[Robot episode rows]
--- --- ---

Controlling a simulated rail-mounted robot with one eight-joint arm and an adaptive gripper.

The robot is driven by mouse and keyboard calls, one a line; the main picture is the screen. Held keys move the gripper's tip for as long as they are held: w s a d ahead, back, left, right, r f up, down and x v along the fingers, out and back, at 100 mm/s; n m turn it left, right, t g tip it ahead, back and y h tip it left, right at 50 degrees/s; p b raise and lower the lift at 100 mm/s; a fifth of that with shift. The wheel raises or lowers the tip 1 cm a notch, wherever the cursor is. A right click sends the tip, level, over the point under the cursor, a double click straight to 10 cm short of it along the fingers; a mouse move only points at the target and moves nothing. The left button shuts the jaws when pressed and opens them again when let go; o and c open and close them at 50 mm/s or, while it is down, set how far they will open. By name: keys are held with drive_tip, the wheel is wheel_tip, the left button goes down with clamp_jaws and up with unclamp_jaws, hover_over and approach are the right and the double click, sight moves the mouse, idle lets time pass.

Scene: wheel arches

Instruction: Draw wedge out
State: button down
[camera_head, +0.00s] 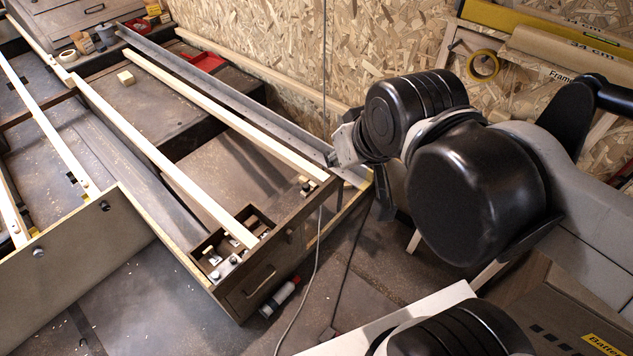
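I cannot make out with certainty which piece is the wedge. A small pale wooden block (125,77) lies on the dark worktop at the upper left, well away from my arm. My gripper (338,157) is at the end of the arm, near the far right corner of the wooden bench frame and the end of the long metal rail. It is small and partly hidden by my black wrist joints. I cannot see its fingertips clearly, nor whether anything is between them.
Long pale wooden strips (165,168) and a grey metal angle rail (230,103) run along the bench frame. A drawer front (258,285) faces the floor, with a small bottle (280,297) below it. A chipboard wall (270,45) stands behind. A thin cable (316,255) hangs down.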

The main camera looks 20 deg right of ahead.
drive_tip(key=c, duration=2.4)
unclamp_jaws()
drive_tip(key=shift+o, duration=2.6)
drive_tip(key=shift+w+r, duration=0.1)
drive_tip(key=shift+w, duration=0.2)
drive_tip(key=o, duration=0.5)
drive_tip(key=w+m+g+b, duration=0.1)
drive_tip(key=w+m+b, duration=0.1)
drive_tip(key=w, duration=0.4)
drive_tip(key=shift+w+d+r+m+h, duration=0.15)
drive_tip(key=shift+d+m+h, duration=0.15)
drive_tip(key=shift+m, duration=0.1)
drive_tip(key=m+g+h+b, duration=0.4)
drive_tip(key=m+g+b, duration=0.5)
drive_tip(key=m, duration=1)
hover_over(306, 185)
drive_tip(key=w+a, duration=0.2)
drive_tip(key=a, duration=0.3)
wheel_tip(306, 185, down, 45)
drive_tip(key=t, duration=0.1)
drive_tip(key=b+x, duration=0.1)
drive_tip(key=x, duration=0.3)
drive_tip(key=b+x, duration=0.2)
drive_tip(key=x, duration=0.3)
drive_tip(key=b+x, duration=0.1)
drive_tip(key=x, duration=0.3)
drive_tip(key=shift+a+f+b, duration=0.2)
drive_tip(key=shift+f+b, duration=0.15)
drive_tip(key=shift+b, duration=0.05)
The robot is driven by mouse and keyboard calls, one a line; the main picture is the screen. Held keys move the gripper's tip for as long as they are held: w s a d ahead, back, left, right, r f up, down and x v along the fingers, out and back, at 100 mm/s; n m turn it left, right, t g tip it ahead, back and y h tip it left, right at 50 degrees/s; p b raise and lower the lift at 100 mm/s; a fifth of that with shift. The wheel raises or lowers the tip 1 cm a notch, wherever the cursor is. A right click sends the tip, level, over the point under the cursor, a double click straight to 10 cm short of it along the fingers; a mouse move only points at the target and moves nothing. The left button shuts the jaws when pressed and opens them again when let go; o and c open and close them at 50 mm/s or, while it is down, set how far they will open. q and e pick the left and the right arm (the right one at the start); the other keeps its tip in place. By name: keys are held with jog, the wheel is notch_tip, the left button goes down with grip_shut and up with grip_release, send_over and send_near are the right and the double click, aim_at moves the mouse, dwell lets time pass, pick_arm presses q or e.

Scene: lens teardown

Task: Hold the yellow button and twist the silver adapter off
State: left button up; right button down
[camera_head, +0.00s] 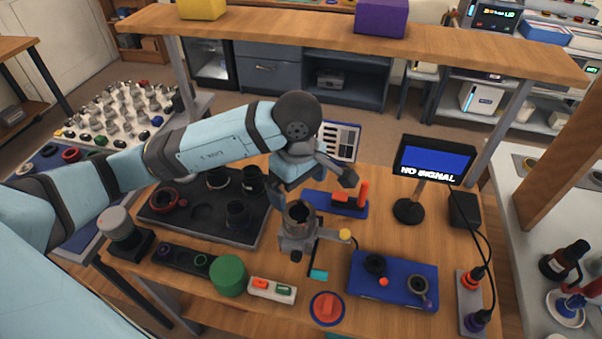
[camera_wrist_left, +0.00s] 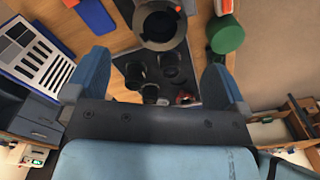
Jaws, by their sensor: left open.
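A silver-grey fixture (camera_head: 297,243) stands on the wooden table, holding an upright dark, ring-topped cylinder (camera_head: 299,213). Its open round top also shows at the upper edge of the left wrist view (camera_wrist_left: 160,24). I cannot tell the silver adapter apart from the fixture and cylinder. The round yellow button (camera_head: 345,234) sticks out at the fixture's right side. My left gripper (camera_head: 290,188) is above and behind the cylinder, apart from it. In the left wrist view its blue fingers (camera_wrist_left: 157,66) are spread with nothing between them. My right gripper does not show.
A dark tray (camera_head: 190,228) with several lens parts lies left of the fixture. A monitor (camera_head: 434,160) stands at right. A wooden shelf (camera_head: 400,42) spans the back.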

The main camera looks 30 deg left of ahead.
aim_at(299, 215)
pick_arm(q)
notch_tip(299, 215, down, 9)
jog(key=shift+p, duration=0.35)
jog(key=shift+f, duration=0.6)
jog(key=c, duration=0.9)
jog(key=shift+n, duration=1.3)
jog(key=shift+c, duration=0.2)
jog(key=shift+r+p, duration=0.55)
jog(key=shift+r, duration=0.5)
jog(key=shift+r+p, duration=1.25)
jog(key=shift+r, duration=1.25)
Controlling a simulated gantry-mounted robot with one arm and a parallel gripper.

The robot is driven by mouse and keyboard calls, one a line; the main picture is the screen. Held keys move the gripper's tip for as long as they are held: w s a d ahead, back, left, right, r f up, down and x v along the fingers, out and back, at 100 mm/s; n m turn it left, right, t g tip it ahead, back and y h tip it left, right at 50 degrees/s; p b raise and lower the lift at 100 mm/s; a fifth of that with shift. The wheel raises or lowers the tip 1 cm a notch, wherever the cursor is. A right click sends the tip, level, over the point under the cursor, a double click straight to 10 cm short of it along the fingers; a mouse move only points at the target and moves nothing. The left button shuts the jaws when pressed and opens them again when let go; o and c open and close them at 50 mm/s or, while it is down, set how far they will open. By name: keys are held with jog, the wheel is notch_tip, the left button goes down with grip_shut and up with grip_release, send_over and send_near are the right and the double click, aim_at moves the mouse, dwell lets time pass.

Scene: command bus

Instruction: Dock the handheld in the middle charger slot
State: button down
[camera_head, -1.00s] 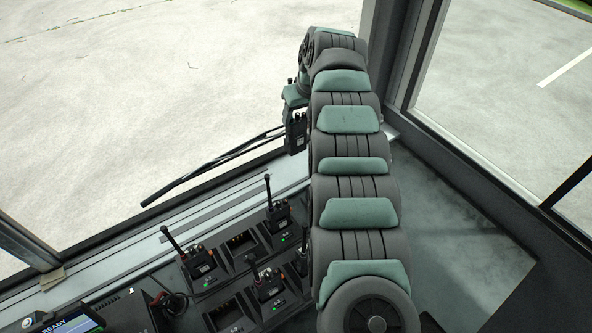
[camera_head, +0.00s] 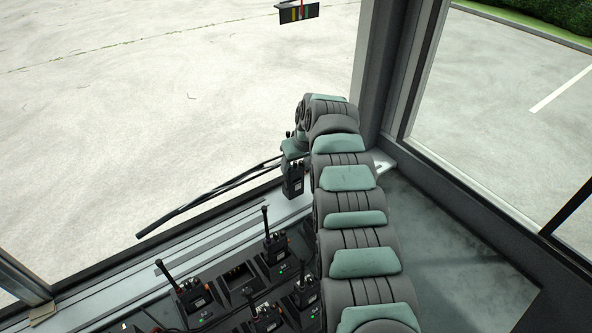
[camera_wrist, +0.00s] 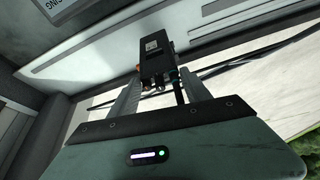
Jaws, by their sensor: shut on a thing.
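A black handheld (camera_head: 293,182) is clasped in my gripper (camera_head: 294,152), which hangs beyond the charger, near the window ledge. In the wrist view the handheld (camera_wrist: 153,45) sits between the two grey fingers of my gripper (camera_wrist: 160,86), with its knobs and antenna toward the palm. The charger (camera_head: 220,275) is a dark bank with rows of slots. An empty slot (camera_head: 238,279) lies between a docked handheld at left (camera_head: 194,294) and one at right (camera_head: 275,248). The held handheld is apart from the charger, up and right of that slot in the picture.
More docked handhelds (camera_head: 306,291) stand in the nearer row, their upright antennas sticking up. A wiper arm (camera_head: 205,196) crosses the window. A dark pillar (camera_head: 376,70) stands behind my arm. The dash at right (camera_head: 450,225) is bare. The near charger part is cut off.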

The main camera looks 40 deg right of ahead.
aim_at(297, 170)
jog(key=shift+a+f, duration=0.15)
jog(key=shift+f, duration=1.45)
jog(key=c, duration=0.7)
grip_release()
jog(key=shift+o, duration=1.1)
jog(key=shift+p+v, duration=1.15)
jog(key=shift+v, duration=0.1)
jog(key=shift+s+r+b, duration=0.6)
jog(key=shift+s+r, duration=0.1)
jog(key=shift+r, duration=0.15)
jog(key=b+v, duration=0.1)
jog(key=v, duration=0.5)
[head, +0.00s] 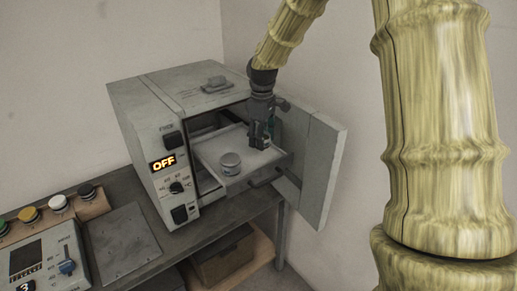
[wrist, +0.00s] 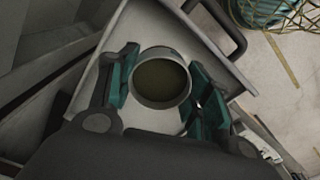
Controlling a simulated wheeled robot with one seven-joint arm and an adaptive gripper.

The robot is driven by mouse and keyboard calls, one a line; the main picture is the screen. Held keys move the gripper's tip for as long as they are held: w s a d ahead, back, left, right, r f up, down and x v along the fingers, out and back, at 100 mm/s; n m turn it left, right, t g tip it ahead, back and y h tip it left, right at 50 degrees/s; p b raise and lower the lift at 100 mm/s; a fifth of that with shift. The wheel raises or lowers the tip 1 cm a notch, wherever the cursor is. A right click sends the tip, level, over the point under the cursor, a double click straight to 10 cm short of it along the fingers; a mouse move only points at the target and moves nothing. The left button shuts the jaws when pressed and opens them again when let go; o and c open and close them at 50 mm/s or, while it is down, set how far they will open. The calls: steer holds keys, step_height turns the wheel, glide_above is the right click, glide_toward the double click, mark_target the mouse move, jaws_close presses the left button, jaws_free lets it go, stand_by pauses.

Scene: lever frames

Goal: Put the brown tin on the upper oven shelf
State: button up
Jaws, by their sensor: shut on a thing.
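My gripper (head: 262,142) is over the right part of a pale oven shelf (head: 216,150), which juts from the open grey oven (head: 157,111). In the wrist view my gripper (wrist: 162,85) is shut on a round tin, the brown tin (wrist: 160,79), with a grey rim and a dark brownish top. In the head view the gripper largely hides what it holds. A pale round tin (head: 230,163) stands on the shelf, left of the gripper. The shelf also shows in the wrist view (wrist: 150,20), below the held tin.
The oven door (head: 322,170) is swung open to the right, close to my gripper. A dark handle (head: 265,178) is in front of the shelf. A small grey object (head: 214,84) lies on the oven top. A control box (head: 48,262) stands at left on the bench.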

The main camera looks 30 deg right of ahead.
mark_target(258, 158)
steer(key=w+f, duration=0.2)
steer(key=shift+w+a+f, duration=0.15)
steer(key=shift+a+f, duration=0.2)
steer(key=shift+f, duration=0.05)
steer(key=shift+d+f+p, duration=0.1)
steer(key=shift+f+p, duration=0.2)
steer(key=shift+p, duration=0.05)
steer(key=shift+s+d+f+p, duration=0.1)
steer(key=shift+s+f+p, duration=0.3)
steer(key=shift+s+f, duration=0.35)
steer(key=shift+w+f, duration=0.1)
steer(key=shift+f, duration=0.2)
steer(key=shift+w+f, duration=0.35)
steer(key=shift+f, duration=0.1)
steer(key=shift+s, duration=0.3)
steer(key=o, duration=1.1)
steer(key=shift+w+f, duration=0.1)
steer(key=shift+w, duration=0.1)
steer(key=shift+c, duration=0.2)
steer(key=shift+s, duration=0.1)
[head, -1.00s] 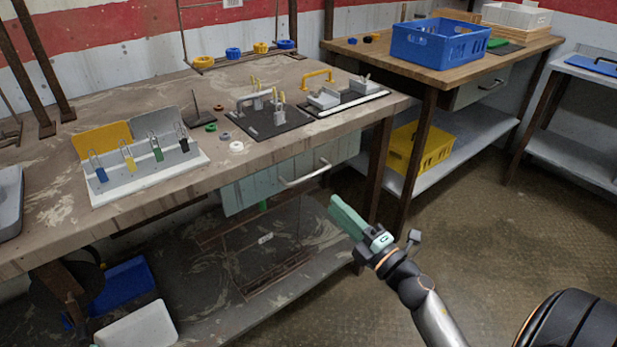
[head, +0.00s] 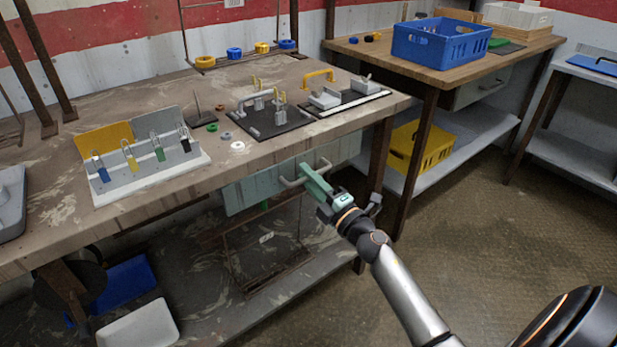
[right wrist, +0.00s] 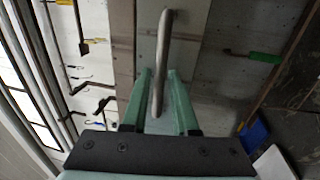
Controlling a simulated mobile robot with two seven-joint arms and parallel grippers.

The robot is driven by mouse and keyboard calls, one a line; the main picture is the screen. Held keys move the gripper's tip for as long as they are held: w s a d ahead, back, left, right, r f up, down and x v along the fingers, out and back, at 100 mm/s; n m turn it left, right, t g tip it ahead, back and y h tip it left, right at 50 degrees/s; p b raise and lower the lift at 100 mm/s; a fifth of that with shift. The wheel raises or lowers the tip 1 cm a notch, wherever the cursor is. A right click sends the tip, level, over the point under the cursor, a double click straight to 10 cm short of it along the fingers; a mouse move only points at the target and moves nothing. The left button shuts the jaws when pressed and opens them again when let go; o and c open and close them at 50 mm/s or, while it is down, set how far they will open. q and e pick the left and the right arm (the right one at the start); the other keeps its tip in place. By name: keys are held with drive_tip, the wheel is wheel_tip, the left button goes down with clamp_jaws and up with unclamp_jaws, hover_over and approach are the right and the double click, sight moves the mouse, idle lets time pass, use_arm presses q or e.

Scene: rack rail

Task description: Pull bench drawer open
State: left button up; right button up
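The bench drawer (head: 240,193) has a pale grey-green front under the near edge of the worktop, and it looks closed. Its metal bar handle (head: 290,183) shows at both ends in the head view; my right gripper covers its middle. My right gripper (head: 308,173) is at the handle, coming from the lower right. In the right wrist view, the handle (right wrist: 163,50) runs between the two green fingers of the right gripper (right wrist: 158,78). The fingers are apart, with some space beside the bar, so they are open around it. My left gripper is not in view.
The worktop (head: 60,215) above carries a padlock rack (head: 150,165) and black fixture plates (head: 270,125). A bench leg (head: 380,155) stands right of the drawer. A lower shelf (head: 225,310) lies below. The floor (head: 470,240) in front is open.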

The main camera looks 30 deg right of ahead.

--- --- ---

Exercise: Find the word "Controlling" in the entries above and gather every line that holds it.

Written response:
Controlling a simulated rail-mounted robot with one eight-joint arm and an adaptive gripper.
Controlling a simulated gantry-mounted robot with one arm and a parallel gripper.
Controlling a simulated wheeled robot with one seven-joint arm and an adaptive gripper.
Controlling a simulated mobile robot with two seven-joint arms and parallel grippers.

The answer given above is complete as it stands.